TITLE: è viva
I took these photographs on the Mont Blanc massif, and they represent some fragments of some of its iconic mountains. I wanted to catch some particular and insignificant parts usually overlooked by the majestic photographs of mountain peaks we are used to see, and these parts are so particular that it is impossible to recognize which face they belong to. But they reveal new worlds, abstractions made of lights and shadows hitting the different surfaces, materials, shapes; a myriad of details create worlds that are unique and unrepeatable, because mountains are alive: they move, they change, their rock crumbles, it cracks, their ice melts and freezes, the water trickles of the melted snowfields creep into the blue ice.
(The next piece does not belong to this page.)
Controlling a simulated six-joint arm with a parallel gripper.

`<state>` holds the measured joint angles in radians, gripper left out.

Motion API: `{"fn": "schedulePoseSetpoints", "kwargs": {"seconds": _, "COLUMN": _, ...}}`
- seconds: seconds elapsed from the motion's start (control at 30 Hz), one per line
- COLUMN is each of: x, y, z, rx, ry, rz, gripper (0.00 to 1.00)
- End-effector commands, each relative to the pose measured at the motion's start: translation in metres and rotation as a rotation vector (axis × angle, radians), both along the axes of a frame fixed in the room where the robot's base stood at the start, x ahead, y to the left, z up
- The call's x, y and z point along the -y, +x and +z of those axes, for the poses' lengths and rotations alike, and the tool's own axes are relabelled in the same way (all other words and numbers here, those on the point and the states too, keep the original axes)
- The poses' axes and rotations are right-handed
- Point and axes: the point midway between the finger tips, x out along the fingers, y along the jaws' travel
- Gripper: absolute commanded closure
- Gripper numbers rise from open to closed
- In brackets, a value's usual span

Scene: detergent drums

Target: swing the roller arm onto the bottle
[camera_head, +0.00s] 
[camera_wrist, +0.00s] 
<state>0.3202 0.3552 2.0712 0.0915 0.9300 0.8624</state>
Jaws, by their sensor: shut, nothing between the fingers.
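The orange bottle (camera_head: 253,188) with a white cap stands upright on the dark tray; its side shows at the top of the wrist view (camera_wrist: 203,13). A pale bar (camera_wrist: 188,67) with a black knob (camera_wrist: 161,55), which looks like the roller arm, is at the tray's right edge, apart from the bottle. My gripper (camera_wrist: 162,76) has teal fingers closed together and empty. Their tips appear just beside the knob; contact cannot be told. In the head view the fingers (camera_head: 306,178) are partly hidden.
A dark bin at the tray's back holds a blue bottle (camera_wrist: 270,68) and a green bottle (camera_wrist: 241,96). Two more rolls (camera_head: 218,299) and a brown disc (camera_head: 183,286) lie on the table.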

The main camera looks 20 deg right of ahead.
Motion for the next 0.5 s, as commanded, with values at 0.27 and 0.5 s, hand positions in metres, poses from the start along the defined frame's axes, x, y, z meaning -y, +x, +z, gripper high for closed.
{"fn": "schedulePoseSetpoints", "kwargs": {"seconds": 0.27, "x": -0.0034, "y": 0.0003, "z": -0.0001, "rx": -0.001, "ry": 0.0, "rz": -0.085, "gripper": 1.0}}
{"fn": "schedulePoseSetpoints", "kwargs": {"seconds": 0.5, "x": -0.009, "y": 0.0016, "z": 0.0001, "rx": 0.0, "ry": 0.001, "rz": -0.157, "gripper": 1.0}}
The title is indeed "è viva", "it's alive", that is the phrase me and my climbing partner always say every time we enter these wild and almost fantastic lands. We feel life pulsing around us, in that seeming heap of death we are not alone.
AUTHOR: Martina Ferrari (Italy)
I am a nineteen years old girl from north-west of Italy, currently studying Visual Arts at NABA in Milan. I started using photography when I was 9 and I asked as a Christmas gift a reflex camera. From that moment photography has always been an essential part of my life: this led me to the choice, after the scientific high school I attended, of embarking on a path of artistic studies.
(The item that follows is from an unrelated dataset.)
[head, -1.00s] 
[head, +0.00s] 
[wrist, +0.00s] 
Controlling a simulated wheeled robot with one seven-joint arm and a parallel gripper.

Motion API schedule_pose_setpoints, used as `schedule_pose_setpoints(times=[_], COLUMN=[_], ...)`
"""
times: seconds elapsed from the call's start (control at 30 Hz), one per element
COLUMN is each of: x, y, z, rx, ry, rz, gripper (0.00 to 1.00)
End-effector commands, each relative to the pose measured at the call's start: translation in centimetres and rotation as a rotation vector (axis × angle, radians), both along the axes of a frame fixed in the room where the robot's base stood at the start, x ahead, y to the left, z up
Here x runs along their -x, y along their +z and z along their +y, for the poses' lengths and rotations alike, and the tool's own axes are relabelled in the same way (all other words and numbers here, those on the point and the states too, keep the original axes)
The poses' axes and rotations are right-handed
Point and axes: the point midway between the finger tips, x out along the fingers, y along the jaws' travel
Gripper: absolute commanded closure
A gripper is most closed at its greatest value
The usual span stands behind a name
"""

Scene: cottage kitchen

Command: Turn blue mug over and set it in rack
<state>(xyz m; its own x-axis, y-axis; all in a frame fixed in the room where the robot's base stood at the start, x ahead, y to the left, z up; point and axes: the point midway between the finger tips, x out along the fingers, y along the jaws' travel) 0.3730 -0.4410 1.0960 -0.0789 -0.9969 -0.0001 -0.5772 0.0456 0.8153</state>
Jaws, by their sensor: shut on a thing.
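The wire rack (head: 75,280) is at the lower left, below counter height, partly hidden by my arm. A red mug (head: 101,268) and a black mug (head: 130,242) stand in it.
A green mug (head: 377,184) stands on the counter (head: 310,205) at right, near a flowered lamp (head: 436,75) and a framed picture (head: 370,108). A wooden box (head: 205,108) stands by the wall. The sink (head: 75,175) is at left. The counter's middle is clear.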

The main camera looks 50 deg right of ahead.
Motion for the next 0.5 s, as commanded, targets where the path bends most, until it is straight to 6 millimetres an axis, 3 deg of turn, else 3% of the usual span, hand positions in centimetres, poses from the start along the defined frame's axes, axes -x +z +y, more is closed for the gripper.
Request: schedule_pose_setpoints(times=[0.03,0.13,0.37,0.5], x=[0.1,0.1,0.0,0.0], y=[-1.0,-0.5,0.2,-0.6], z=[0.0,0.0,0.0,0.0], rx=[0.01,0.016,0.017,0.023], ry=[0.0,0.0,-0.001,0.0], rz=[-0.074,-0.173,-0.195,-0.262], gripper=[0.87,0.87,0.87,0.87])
I started my process with photography using only digital, but I am currently discovering and learning the analogue processes, which I am mostly interested in at the moment: I was born in the digital era and paradoxically that is probably the reason why I felt the need for a slow and not immediate process like the analogue one, I need time to slow down.
I am mostly caught by elements of the environment around me usually considered insignificant or ugly, and in general by the details of what is around me. My photographs rarely include human beings, or they appear anonimously as any other element of the environment.